THE TASK:
Go through the records line by line and work out how many lines hold the word "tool". Answer with the number only.

Entries from a robot dataset:
☆ ☆ ☆ ☆ ☆
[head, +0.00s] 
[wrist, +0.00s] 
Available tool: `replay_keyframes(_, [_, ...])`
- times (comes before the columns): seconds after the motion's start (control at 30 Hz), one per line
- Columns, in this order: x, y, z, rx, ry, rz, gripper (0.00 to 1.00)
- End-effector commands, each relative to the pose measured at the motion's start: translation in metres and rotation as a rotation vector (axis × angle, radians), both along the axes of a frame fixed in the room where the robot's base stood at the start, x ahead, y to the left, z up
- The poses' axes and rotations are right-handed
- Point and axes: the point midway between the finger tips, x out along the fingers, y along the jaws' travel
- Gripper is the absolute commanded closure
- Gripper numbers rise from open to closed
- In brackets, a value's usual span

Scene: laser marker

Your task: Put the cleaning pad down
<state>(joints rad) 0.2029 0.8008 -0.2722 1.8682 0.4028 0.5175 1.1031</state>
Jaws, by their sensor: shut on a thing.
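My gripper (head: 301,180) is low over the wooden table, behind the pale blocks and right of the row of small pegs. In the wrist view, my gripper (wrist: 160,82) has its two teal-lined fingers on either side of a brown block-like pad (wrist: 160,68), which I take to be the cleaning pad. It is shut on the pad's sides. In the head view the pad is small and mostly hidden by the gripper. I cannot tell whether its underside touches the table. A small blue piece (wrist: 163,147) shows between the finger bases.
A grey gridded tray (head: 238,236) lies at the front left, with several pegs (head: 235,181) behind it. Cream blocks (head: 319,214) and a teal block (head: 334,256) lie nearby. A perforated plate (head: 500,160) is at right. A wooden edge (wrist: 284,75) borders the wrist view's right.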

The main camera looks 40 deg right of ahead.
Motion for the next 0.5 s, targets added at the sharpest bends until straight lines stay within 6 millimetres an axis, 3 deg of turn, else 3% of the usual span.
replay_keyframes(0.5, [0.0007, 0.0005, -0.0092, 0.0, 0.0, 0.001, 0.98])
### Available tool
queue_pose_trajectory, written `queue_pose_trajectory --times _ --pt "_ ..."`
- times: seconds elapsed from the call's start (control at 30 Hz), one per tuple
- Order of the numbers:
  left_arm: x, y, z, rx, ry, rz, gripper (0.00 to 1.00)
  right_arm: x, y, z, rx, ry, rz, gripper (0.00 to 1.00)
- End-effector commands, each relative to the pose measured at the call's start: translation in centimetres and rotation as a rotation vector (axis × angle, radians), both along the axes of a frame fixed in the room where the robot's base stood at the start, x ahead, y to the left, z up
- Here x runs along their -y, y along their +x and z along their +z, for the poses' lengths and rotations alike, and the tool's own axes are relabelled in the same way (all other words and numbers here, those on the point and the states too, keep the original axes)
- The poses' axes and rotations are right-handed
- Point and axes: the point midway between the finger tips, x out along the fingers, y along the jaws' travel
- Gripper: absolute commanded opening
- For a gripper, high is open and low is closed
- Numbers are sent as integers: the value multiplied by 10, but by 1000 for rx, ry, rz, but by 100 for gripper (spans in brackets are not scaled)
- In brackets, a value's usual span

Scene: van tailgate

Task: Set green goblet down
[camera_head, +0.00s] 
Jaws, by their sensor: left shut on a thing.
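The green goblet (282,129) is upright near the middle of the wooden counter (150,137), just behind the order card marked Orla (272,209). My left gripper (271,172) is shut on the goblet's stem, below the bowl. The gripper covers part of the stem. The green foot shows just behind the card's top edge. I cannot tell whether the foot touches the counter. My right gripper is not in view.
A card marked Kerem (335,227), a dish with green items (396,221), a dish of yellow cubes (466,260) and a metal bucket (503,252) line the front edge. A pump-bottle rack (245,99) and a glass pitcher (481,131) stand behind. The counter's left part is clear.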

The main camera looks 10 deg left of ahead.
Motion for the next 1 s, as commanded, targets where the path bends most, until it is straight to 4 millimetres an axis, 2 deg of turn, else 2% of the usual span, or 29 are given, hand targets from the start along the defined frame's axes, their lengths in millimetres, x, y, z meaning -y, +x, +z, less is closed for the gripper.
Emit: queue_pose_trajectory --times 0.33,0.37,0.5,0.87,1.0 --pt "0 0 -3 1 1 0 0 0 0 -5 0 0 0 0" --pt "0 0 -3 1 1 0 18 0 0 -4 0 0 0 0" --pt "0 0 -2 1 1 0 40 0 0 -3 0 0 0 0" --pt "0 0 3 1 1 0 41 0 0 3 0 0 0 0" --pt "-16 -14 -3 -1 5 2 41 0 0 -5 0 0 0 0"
☆ ☆ ☆ ☆ ☆
ANSWER FOR THE TASK:
3